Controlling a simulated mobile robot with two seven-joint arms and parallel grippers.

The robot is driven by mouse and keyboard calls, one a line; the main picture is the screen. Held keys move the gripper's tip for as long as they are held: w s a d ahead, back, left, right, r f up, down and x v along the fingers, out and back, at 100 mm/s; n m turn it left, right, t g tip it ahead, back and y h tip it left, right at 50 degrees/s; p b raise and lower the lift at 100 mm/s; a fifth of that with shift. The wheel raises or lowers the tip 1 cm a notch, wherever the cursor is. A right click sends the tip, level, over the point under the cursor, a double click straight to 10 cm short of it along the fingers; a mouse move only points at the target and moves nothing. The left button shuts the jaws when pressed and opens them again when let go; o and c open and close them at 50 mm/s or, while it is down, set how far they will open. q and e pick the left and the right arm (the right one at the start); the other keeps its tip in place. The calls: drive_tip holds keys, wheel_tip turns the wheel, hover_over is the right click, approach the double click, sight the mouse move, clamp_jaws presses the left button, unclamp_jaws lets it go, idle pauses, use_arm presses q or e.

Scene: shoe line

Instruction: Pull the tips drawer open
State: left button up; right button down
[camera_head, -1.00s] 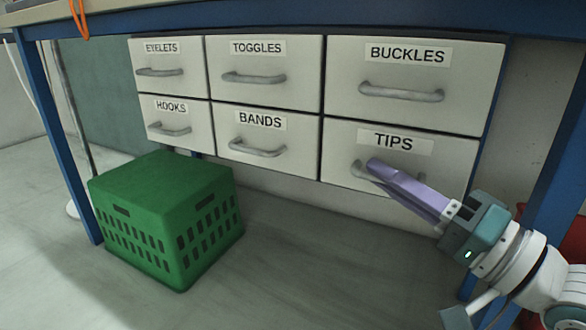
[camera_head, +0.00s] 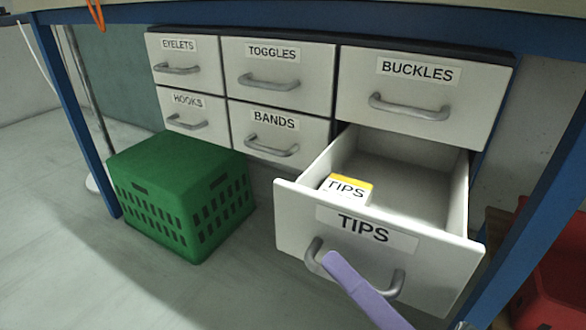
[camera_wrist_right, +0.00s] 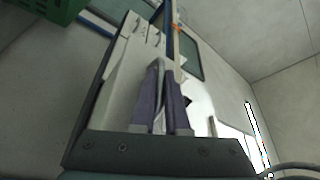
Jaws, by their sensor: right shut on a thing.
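The tips drawer (camera_head: 290,215) stands well out from the cabinet at the lower right, with its inside showing. A white box with a yellow top edge, labelled TIPS (camera_head: 346,189), sits inside near the front left. My right gripper (camera_head: 335,262) has its purple fingers shut on the grey bar handle (camera_head: 398,284) of the drawer, toward the handle's left part. In the right wrist view the purple fingers (camera_wrist_right: 160,90) are close together against the pale drawer front. My left gripper is not in view.
The buckles drawer (camera_head: 478,98) above is shut, as are the other drawers to the left. A green crate (camera_head: 150,165) stands on the floor at left. A blue table leg (camera_head: 540,190) and a red bin (camera_head: 550,285) are at right.

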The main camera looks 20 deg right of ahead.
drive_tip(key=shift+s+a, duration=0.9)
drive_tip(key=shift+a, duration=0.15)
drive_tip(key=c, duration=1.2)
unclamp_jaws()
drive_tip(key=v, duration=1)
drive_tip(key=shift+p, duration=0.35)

+ + + + +

_Exercise prompt:_
Nothing but the lines from the one containing "State: left button up; right button down" through the one containing "[camera_wrist_right, +0.00s]" should be written out, exactly and with both ends. Pictures are left out.

_Exercise solution:_
State: left button up; right button down
[camera_head, -1.00s] 
[camera_head, +0.00s] 
[camera_wrist_right, +0.00s] 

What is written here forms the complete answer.